Pois bem, a resposta teológica que a Igreja cristã pode dar não é nenhuma novidade, mas é incrivelmente esquecida: o homem é responsável pelos seus atos e é essa responsabilidade que lhe será requerida em sua apresentação diante de Deus. A Igreja precisa urgentemente de uma teologia que deixe transparecer o contraste entre a pureza do Cristo e a maldade humana. Não podemos ficar dando glórias a Deus em nossa redoma sem a percepção de que das crianças é o Reino de Deus – e elas estão sendo prostituídas. Parece ser cada vez claro a nossa falha no discipulado, cujo padrão se encontra expresso na palavra de Deus, que nos manda ensinar aos homens todas as coisas que Jesus mesmo ensinou aos seus discípulos – como por exemplo, de que não devemos impedir o acesso das crianças ao Senhor, porque delas é o Reino de Deus. Se os homens não têm sido ensinados pela Igreja, acabamos por contribuir para que a maldade prolifere.
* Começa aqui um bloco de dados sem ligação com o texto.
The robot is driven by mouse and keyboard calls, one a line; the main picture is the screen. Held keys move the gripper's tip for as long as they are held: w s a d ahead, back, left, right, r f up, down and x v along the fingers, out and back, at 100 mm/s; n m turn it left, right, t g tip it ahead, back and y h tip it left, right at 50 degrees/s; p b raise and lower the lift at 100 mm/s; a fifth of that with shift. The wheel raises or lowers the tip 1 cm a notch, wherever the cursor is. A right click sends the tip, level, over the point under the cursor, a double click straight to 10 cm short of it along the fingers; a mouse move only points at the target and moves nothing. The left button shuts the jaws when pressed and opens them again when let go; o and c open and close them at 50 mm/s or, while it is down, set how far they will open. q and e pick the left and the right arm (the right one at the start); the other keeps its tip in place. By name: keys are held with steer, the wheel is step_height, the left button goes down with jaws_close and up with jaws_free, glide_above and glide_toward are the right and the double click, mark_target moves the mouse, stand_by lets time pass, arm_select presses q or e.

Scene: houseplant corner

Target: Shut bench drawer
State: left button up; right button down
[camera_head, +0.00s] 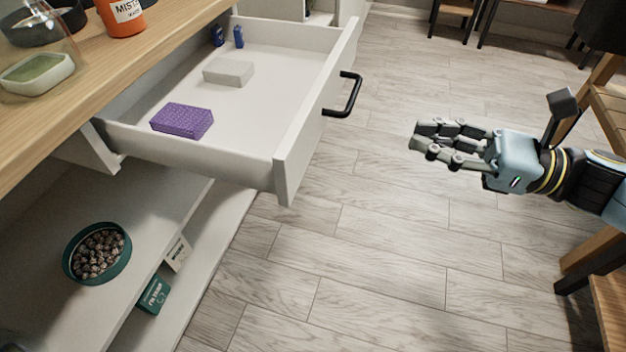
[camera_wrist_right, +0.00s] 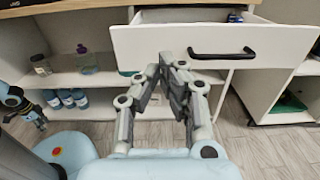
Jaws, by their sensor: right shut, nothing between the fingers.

É teologicamente correto esperarmos um poder interventor de Deus, mas é também correto que a nossa teologia nos inclua como instrumentos do poder interventor de Deus para as transformações das aberrações sociais. E nessa instrumentalidade, a nossa teologia deve ser de tal modo correta, a ponto de equilibrarmos os dois lados da questão: essa pessoa que prostitui crianças, que merece ser afogada no mar, com uma pedra lhe prendendo o corpo para que ninguém o ache, merece ser resgatada do poder da carne para o poder do Espírito.
(1) Artigo escrito originalmente em 1996. O problema continua!